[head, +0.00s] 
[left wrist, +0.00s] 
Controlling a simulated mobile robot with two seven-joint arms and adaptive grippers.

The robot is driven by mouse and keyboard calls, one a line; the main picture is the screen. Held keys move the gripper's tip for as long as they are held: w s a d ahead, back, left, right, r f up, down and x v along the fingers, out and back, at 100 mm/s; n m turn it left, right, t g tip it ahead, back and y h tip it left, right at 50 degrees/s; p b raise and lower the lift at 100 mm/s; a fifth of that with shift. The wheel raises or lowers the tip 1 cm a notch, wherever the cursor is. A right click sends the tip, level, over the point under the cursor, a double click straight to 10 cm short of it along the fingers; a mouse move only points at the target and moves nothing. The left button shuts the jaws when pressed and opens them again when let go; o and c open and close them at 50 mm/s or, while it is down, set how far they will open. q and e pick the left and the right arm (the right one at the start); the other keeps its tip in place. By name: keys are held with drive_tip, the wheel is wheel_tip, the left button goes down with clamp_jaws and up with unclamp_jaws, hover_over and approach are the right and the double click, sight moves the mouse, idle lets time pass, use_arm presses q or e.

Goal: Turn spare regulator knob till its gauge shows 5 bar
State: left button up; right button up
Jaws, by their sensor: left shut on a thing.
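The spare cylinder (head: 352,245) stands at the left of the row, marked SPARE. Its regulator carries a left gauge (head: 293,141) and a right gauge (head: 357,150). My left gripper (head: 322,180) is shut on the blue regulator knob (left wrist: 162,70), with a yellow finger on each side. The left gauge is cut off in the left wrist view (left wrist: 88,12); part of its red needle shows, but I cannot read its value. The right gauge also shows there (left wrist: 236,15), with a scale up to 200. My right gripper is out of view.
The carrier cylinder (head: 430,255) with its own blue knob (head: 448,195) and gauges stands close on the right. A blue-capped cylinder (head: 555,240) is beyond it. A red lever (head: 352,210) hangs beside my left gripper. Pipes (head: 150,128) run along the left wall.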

▶ **Task objective**
Copy out the full listing exactly.

▶ **Answer for the task**
[head, +0.00s] 
[left wrist, +0.00s] 
Controlling a simulated mobile robot with two seven-joint arms and adaptive grippers.

The robot is driven by mouse and keyboard calls, one a line; the main picture is the screen. Held keys move the gripper's tip for as long as they are held: w s a d ahead, back, left, right, r f up, down and x v along the fingers, out and back, at 100 mm/s; n m turn it left, right, t g tip it ahead, back and y h tip it left, right at 50 degrees/s; p b raise and lower the lift at 100 mm/s; a fifth of that with shift. The wheel raises or lowers the tip 1 cm a notch, wherever the cursor is. A right click sends the tip, level, over the point under the cursor, a double click straight to 10 cm short of it along the fingers; a mouse move only points at the target and moves nothing. The left button shuts the jaws when pressed and opens them again when let go; o and c open and close them at 50 mm/s or, while it is down, set how far they will open. q and e pick the left and the right arm (the right one at the start); the other keeps its tip in place. By name: keys are held with drive_tip, the wheel is wheel_tip, the left button goes down with clamp_jaws and up with unclamp_jaws, hover_over and approach are the right and the double click, sight moves the mouse, idle lets time pass, use_arm presses q or e.

Goal: Turn spare regulator knob till its gauge shows 5 bar
State: left button up; right button up
Jaws, by their sensor: left shut on a thing.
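The spare cylinder (head: 352,245) stands at the left of the row, marked SPARE. Its regulator carries a left gauge (head: 293,141) and a right gauge (head: 357,150). My left gripper (head: 322,180) is shut on the blue regulator knob (left wrist: 162,70), with a yellow finger on each side. The left gauge is cut off in the left wrist view (left wrist: 88,12); part of its red needle shows, but I cannot read its value. The right gauge also shows there (left wrist: 236,15), with a scale up to 200. My right gripper is out of view.
The carrier cylinder (head: 430,255) with its own blue knob (head: 448,195) and gauges stands close on the right. A blue-capped cylinder (head: 555,240) is beyond it. A red lever (head: 352,210) hangs beside my left gripper. Pipes (head: 150,128) run along the left wall.

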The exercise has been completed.